Examine the records and identify each line that includes the string "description". Copy those lines.

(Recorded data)
---------------

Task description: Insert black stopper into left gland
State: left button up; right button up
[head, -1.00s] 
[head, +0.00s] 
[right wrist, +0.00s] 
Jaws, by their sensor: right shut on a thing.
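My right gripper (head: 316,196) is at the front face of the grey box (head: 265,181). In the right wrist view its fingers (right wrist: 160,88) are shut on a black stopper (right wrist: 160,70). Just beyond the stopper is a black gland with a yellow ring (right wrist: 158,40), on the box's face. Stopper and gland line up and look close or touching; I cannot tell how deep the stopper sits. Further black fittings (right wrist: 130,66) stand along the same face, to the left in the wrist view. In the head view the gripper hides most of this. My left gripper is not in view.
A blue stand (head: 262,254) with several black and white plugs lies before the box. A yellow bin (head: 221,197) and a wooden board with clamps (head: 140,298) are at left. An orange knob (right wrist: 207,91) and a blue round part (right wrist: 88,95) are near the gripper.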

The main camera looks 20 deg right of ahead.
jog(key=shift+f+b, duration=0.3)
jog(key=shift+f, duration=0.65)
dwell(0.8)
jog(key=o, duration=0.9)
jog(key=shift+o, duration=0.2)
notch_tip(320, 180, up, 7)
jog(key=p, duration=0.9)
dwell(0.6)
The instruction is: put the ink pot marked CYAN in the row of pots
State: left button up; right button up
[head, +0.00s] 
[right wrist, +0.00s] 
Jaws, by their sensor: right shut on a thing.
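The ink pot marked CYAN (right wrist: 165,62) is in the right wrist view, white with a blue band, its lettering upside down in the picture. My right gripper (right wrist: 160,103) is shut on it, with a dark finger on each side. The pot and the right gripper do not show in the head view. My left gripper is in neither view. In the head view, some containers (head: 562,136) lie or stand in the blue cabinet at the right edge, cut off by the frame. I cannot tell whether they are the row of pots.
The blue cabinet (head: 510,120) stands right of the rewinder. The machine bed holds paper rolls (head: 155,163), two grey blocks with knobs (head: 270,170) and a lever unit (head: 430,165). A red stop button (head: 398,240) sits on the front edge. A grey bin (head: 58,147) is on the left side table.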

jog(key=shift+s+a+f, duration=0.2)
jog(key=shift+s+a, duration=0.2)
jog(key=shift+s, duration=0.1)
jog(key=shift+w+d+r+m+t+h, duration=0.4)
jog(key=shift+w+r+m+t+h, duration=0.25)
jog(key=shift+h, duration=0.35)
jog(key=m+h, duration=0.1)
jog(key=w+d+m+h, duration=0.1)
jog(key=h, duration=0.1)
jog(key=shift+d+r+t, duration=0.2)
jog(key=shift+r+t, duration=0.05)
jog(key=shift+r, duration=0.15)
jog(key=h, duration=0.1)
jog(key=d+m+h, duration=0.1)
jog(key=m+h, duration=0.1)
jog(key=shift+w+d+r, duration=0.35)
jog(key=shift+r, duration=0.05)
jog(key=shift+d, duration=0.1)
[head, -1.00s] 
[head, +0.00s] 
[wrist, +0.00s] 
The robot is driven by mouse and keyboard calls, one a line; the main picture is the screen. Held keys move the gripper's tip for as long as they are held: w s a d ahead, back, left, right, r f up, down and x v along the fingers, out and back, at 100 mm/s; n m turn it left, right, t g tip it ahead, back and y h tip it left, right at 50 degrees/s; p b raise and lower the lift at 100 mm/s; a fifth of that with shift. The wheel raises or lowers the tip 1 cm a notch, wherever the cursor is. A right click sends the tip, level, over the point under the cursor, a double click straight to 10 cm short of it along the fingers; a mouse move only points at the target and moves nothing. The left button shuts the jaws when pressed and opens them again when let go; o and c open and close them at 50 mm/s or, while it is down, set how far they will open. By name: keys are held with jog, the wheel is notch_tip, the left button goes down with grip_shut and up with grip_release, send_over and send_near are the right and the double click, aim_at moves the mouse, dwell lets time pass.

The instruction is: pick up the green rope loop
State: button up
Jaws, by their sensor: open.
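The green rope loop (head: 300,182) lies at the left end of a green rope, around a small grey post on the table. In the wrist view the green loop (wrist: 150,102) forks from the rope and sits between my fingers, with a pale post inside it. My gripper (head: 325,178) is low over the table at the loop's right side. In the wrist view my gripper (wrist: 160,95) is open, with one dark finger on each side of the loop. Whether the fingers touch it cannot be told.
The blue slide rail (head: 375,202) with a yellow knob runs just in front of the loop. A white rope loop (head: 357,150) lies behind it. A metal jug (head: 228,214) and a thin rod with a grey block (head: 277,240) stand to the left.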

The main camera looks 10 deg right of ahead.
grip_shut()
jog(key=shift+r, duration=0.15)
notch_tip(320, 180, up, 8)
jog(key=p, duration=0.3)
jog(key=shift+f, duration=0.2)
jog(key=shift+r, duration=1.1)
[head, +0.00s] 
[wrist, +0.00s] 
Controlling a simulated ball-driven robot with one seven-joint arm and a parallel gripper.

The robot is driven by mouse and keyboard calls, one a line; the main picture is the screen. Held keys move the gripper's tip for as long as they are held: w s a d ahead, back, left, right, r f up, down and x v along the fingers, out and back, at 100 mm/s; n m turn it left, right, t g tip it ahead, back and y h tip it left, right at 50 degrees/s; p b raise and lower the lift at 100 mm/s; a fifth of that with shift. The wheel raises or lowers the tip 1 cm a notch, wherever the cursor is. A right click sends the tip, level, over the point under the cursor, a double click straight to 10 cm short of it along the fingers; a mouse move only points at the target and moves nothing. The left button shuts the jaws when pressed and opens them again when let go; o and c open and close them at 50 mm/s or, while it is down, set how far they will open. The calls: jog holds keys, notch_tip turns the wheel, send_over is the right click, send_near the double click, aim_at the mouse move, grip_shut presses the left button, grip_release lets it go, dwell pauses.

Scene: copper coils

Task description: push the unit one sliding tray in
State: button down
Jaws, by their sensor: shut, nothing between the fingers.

---------------

▶ _ANSWER BELOW_:
Task description: Insert black stopper into left gland
Task description: push the unit one sliding tray in

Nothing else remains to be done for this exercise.